HDQRS. FIRST BRIGADE, THIRD DIVISION, SECOND CORPS, August 21, 1864.
MAJOR: I have the honor to submit the following report of the active operations of the First Brigade, Third Division, Second Corps, under my command, on the north bank of the James River, from the 13th up to the 20th instant:
On Saturday, the 13th, my command having moved the day before to City Point, was embarked on board of five transports, and with the rest of the flotilla carrying the division started at 10 p. m. for Deep Bottom, where we landed on Sunday, the 14th, at daybreak. As soon as my command was massed near the bank of the river I received from General Mott, commanding division, the order to deploy two regiments forward the left across Strawberry Plains, where I had already posted a picket-line, and to see if the enemy occupied the woods in front of us and some works erected by us during a former expedition. We found some small posts of the enemy on the edge of the woods,
which opened on us, but we had no difficulty in driving them back through the woods with four regiments, soon after occupying with my brigade the whole of the line of breast-works alluded to. A new line of skirmishers was formed at once, and under the able command of Colonel E. R. Biles, Ninety-ninth Pennsylvania Volunteers, who had already led the advance, the enemy was driven across open fields and woods to his main position under the protection of a very strong line of works. Our picket-line forming the extreme left of the line of battle and resting on some impenetrable swamps, was maintained close to the enemy although pressed hard by them in the afternoon, one of my regiments having been sent at once to strengthen it. On Monday, the 15th, I relieved early in the morning the picket-line of General Miles’ brigade (First Division), and made some demonstrations during the day so as to draw the enemy’s attention to my front, and prevent his sending re-enforcements to its left, where an attack was anticipated, which, however, did not take place until the following morning. On Tuesday, the 16th, having re-enforced my front, in compliance with orders from division headquarters, with two more regiments before daybreak, I opened fire on all my line to keep the enemy on the alert and to force them to strengthen their line while General Birney’s attack was progressing on our right. Our demonstrations were renewed several times during the day on different points, assisted materially by a steady shelling of the enemy’s position by Rickett’s (Pennsylvania) battery and one of the gun-boats in the river. They secured to us the possession of two heavy mortars and a magazine of ammunition, which, however, exploded by accident without injuring any of our men.
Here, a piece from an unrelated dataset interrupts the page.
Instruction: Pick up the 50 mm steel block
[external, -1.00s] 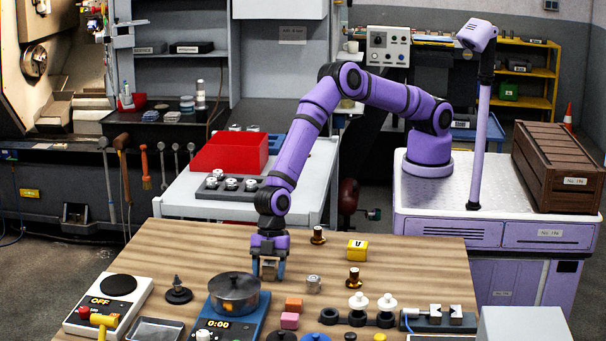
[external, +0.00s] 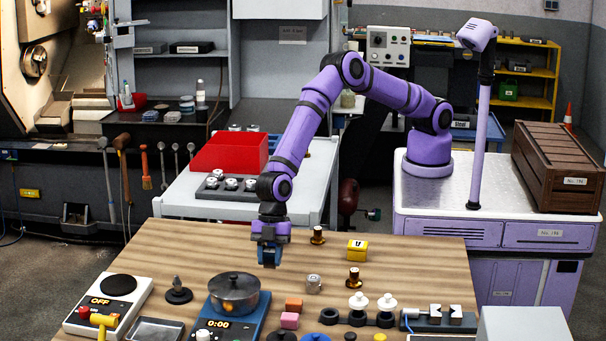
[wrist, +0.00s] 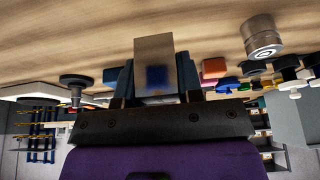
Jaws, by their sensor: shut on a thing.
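My gripper (external: 269,257) is above the wooden table (external: 190,244), behind and to the right of the pot. It is shut on the steel block (wrist: 154,66), a plain grey metal block that shows between the two fingers in the wrist view. In the external view the fingers largely hide the block. The block appears held a little above the table top.
A pot (external: 234,291) on a blue scale stands in front of my gripper. A metal cylinder (external: 314,283) stands to the right; it also shows in the wrist view (wrist: 261,38). The table's back left is clear.
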No active operations took place on the 17th and the picket-firing ceased in the afternoon during a suspension of hostilities under a flag of truce.
On the 18th (Thursday) the day had been very quiet along my line, when, about 5 p. m., a strong attack of the enemy on our right soon extended to our front, evidently to create a diversion and to keep us engaged where we were. The demonstration of the enemy twice repeated was twice repulsed without difficulty, and I had just posted my reserves to be ready for any emergency, when, about night, we received the order to withdraw, my picket-line being soon after relieved by the Second Division. After crossing the pontoon bridges on the James and Appomattox Rivers during the night, we halted near Dunn’s house in front of Petersburg on Friday morning, the 19th, and soon after relieved Potter’s division (Ninth Corps) on the extreme front in a position occupied previously by the Fifth Corps, and where we are still stationed.
I beg respectfully to state that during that period of operations all my officers and men have done their duty well.
The list of casualties has been forwarded.* I regret to have to record among them the names of Colonel D. Chaplin, First Maine Heavy Artillery; Captain G. W. Tomlinson, Ninety-ninth Pennsylvania Volunteers, and Captain William E. Mapes, One hundred and twenty-fourth New York Volunteers, all dangerously if not mortally wounded.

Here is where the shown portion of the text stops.